Malheureusement le chemin choisi par la Suisse depuis l’entrée en fonction de M. Cassis ne mènera nulle part. Notre pays s’est en effet joint à une Déclaration d’États, dotés de l’arme nucléaire, membres de l’OTAN ou souhaitant le devenir, demandant de poursuivre les efforts de désarmement. Cette Déclaration est insignifiante, car elle reprend un catalogue de mesures déjà proposées il y a dix ans – vingt-cinq ans pour certaines – et qui n’ont eu aucun effet. En se joignant à cette Déclaration, au lieu de signer le TIAN, M. Cassis fait preuve de cynisme ou de méconnaissance du dossier. Plus grave, il positionne la Suisse dans le rôle de l’«idiote utile» du point de vue des puissances nucléaires (P5).Cassis craint aussi que le TIAN pourrait avoir des « effets collatéraux » pouvant nuire au désarmement nucléaire et qu’il pourrait être « contraire au TNP ». Il n’apporte aucun élément soutenant cette affirmation, qui dès lors est totalement gratuite. En fait, avec sa formulation sans ambiguïté sur l’abolition de l’arme nucléaire, le TIAN complète la formulation peu contraignante du TNP sur le désarmement nucléaire. C’est cela qui gêne les P5 dotés de l’arme nucléaire.
Cassis fait enfin remarquer que « peu d’États européens ont signé le TIAN. Ce n’est pas un hasard ». Effectivement, ce n’est pas un hasard, puisque tous ces États sont membres de l’OTAN, à l’exception de l’Irlande et de l’Autriche, qui sont Partenaires de l’OTAN comme la Suisse mais qui ont adhéré au TIAN.

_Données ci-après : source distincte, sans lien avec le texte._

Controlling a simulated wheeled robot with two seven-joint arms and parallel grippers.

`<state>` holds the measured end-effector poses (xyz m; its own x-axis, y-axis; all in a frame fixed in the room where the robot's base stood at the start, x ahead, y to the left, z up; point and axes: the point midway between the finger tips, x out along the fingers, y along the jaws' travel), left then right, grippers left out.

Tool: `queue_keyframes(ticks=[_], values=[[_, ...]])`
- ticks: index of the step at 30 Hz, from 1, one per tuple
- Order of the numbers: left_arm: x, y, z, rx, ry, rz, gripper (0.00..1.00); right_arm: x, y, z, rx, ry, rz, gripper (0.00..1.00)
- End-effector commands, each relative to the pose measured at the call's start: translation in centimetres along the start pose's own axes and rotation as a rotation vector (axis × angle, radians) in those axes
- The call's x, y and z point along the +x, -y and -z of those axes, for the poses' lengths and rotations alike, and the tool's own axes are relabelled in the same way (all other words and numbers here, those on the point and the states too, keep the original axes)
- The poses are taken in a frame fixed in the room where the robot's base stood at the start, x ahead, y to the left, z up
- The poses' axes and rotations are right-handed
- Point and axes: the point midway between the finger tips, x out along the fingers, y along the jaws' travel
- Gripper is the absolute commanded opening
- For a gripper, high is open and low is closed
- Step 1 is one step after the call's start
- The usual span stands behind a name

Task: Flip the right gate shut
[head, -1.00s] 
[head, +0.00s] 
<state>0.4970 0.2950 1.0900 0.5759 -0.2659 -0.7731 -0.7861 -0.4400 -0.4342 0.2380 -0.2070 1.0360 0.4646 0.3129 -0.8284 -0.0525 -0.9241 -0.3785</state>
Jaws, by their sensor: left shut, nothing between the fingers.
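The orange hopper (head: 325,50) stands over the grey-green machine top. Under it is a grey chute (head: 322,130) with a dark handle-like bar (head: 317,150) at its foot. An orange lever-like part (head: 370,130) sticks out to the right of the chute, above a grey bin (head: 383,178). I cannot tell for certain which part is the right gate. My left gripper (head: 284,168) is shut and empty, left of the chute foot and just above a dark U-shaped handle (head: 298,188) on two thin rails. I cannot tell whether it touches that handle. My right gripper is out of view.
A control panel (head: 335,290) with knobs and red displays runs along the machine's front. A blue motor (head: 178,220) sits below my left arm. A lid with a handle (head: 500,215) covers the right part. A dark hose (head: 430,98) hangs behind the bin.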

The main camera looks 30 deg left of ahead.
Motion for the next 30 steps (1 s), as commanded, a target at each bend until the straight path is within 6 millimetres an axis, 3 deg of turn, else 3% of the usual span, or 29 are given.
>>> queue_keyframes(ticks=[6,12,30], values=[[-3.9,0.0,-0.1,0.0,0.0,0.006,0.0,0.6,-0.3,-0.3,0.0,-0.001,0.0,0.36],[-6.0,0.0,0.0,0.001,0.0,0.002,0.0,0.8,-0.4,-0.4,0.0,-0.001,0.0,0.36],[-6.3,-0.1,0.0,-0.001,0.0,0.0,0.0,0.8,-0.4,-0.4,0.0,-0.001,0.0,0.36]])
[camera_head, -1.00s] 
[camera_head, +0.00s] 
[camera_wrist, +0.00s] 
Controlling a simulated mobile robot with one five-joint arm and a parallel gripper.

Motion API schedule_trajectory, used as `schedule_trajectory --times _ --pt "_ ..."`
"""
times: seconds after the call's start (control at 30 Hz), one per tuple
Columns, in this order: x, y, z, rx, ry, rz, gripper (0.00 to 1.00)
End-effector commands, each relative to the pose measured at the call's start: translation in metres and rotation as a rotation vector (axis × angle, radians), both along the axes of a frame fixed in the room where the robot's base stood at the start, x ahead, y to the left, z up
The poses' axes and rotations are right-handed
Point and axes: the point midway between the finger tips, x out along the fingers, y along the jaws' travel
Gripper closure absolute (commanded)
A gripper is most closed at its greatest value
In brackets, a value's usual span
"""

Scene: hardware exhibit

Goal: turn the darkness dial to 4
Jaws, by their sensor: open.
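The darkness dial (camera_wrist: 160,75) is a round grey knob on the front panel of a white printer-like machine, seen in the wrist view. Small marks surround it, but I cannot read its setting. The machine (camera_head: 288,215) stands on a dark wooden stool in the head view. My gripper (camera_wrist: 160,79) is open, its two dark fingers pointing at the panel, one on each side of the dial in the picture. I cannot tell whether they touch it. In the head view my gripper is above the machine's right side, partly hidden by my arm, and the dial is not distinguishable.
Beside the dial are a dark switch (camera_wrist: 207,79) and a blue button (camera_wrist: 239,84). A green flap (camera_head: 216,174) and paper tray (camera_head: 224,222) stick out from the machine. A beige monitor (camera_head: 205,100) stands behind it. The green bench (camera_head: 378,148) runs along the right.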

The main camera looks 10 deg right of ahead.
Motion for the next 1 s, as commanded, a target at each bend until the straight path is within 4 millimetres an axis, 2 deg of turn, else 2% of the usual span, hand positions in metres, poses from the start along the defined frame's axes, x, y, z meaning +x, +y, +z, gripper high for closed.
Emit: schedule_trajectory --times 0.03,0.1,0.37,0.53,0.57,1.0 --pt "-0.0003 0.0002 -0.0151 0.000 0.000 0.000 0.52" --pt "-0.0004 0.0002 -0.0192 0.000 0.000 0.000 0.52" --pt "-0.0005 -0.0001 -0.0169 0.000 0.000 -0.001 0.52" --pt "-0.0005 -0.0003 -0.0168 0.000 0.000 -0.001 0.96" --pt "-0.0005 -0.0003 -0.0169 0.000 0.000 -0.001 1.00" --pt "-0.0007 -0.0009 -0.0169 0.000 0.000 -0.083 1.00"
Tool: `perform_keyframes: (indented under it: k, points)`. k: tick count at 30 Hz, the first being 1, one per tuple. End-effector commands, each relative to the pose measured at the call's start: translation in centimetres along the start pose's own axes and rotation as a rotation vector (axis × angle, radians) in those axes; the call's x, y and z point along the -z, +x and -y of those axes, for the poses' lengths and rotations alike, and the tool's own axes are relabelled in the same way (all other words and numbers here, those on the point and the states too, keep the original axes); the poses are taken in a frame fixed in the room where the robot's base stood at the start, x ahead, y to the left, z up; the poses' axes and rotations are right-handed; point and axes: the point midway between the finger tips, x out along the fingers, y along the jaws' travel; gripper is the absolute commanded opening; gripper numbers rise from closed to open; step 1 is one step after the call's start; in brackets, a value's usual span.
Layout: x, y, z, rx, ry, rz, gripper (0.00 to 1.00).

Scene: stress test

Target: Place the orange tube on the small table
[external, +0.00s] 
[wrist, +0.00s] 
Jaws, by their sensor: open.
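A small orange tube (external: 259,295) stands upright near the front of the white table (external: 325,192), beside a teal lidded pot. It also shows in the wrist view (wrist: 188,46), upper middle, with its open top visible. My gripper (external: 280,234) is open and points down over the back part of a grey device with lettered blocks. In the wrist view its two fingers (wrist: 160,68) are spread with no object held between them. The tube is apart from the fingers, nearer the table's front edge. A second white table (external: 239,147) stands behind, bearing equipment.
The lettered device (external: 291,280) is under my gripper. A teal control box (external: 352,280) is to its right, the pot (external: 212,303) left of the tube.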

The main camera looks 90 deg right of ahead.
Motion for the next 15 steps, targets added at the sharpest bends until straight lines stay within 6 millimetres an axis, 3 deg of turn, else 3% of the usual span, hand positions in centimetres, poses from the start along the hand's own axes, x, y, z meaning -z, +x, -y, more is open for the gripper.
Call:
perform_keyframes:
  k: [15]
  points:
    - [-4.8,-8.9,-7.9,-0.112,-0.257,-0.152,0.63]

Quant à la seconde protagoniste de ce feuilleton, Viola Amherd, elle déclarait dans le même journal Le Temps du 10 août 2020 consacré à l’achat d’avions de combat, que « la neutralité helvétique exige que nous ne nous reposions pas sur une organisation de sécurité internationale». Cette affirmation correspond parfaitement au statut de neutralité armée permanente de la Suisse. On ne peut toutefois s’empêcher de la mettre en parallèle avec une autre exprimée dans le Rapport DFAE/DDPS susmentionné de juin 2018, celui-là même qui avait conduit le Conseil Fédéral à ne pas adhérer au TIAN. À sa page 10, le rapport écrit qu’adhérer au TIAN serait risqué en termes de politique de sécurité, car « la Suisse serait juridiquement contrainte à ne pas adhérer à une alliance de défense fondée sur la dissuasion nucléaire ». Il s’agit de l’OTAN, comme le rapport l’indique plus loin.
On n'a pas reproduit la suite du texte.